Innovest, based in Toronto, follows about 2,000 companies around the world and rates them on more than 120 sustainability variables. The firm then provides research to clients that include pension funds or money managers like Goldman Sachs and JPMorgan.

Kiernan says it was frustration that ultimately led him to write a book on the subject. “The investment logic that we pursue at Innovest should be obvious to a 10-year-old child, but the tragedy is that you never have a 10-year-old with you in JPMorgan’s boardroom when you need one,” he says, with apologies to Groucho Marx. “Every piece of research that I’ve seen says that when you ask Wall Street analysts, management quality is the number one determinant of a company’s financial performance, yet it’s the very exceptional analyst that has a systematic template, that says if I saw these 20 things in a semiconductor company, I would know it’s a well-managed company….What we’ve tried to do is make it a lot more systematic and disciplined and robust.”

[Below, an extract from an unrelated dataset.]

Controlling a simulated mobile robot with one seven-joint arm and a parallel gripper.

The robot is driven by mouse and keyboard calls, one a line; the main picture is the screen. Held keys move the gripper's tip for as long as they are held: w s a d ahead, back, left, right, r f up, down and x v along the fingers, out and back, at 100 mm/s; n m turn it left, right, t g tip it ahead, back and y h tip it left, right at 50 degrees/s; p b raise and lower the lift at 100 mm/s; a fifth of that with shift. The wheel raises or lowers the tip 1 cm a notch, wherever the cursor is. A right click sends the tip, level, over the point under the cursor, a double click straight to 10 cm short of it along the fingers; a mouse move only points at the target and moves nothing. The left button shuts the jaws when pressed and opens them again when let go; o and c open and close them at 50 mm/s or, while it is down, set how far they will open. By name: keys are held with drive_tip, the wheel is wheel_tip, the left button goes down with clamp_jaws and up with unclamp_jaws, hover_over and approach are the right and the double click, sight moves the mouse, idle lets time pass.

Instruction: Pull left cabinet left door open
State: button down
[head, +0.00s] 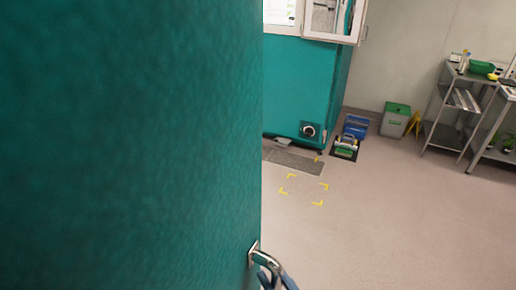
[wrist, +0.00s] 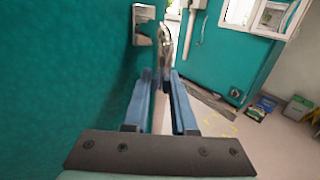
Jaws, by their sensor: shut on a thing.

What seemed obvious to Kiernan and his proverbial 10-year-old proved counterintuitive for the chief investment officers and bankers that he was trying to convert. He says that he’s been in meetings with the chairmen of investment banks who will tell him that all the evidence runs against his argument, but when pushed can’t name a single study that actually provides such evidence. Kiernan, on the other hand, says he has a wide array of proof.

“We did a study for the British government a few years ago where we looked at 100 studies [on the results of green investing] and they ran 93% positive, 3% negative, and the rest neutral, but there’s this mythology out there that a) these considerations are either irrelevant or harmful and b) it follows logically therefore that it is absolutely incompatible with fiduciary responsibility,” Kiernan explains. “But the best practice thinking around the world from fiduciary lawyers says no, that’s exactly backwards.

“I’ll give you a concrete example, in the U.S. large-cap electric utilities sector in the S&P 500, if you just look at the issue of climate change and climate risk, the variation between the most and the least risky companies in that sector is a factor of 30 times. Explain to me please, somebody, how willfully refusing to find that out makes you a better, more cautious, more prudent, risk-averse fiduciary. I just do not get it. It’s this massive intellectual and institutional inertia that has retarded this idea for decades.”

In the end, it’s the numbers that tell the whole story and Kiernan’s numbers tell a pretty convincing one.